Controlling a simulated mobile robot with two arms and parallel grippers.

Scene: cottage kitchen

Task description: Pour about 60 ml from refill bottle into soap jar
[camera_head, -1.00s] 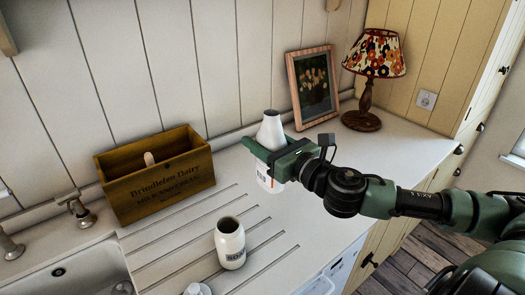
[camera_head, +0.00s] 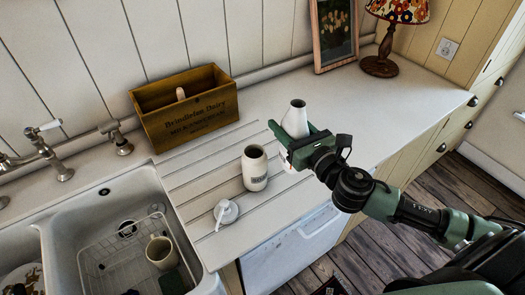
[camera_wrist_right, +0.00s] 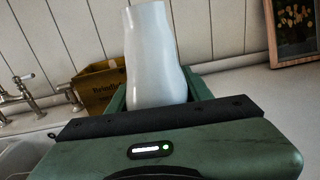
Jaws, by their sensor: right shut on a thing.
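The white refill bottle (camera_head: 296,119) is held in my right gripper (camera_head: 291,140), which is shut on it. The bottle is close to upright with a slight tilt, and its dark open mouth shows at the top. It also fills the middle of the right wrist view (camera_wrist_right: 155,60). The white soap jar (camera_head: 255,170) stands upright on the ridged drainboard, left of and nearer than the bottle, apart from it. Its mouth is open and dark, and its label faces front. A white pump top (camera_head: 226,213) lies on the drainboard beside the jar. My left gripper is not in view.
A wooden crate (camera_head: 188,118) stands against the wall behind the drainboard. The sink (camera_head: 75,215) with a rack and a mug (camera_head: 160,252) is at left. A framed picture (camera_head: 334,38) and a lamp (camera_head: 381,66) stand at the back right. The counter right of the bottle is clear.

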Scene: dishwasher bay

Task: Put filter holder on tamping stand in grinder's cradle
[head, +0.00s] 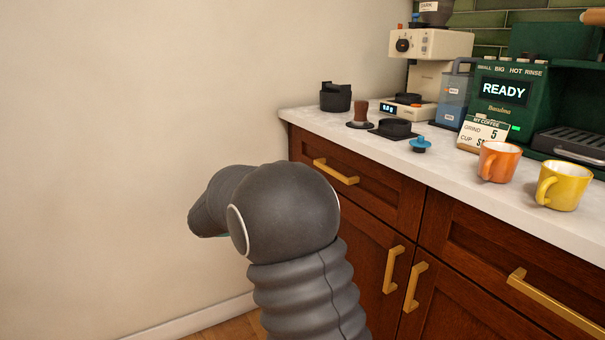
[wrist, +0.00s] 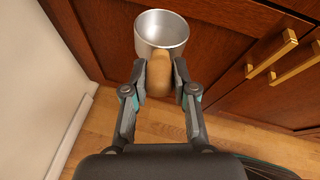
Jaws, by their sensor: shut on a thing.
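My gripper (wrist: 159,80) is shut on the wooden handle of the filter holder (wrist: 162,30), a silver metal cup that looks empty. The holder hangs in front of the cabinet doors, off the counter; it cannot be seen in the head view, where my arm turns away to the left. The cream grinder (head: 431,43) stands at the back of the counter, with a dark hopper on top. A black round part, perhaps its cradle (head: 407,99), sits low at its base. A black stand (head: 394,130), which looks like the tamping stand, lies on the counter in front of it.
A brown-handled tamper (head: 361,112) and a black bin (head: 335,97) stand at the counter's left end. A blue knobbed tool (head: 420,146), an orange cup (head: 499,162), a yellow cup (head: 561,187) and a green coffee machine (head: 520,105) are to the right. Brass handles (head: 336,171) stick out below.

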### Directive
All preceding records should be duplicated verbatim, images excepted.

### Task solution
Controlling a simulated mobile robot with two arms and parallel grippers.

Scene: cottage kitchen

Task description: Pour about 60 ml from refill bottle into soap jar
[camera_head, -1.00s] 
[camera_head, +0.00s] 
[camera_wrist_right, +0.00s] 
Jaws, by their sensor: right shut on a thing.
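The white refill bottle (camera_head: 296,119) is held in my right gripper (camera_head: 291,140), which is shut on it. The bottle is close to upright with a slight tilt, and its dark open mouth shows at the top. It also fills the middle of the right wrist view (camera_wrist_right: 155,60). The white soap jar (camera_head: 255,170) stands upright on the ridged drainboard, left of and nearer than the bottle, apart from it. Its mouth is open and dark, and its label faces front. A white pump top (camera_head: 226,213) lies on the drainboard beside the jar. My left gripper is not in view.
A wooden crate (camera_head: 188,118) stands against the wall behind the drainboard. The sink (camera_head: 75,215) with a rack and a mug (camera_head: 160,252) is at left. A framed picture (camera_head: 334,38) and a lamp (camera_head: 381,66) stand at the back right. The counter right of the bottle is clear.

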Scene: dishwasher bay

Task: Put filter holder on tamping stand in grinder's cradle
[head, +0.00s] 
[wrist, +0.00s] 
Jaws, by their sensor: shut on a thing.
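My gripper (wrist: 159,80) is shut on the wooden handle of the filter holder (wrist: 162,30), a silver metal cup that looks empty. The holder hangs in front of the cabinet doors, off the counter; it cannot be seen in the head view, where my arm turns away to the left. The cream grinder (head: 431,43) stands at the back of the counter, with a dark hopper on top. A black round part, perhaps its cradle (head: 407,99), sits low at its base. A black stand (head: 394,130), which looks like the tamping stand, lies on the counter in front of it.
A brown-handled tamper (head: 361,112) and a black bin (head: 335,97) stand at the counter's left end. A blue knobbed tool (head: 420,146), an orange cup (head: 499,162), a yellow cup (head: 561,187) and a green coffee machine (head: 520,105) are to the right. Brass handles (head: 336,171) stick out below.

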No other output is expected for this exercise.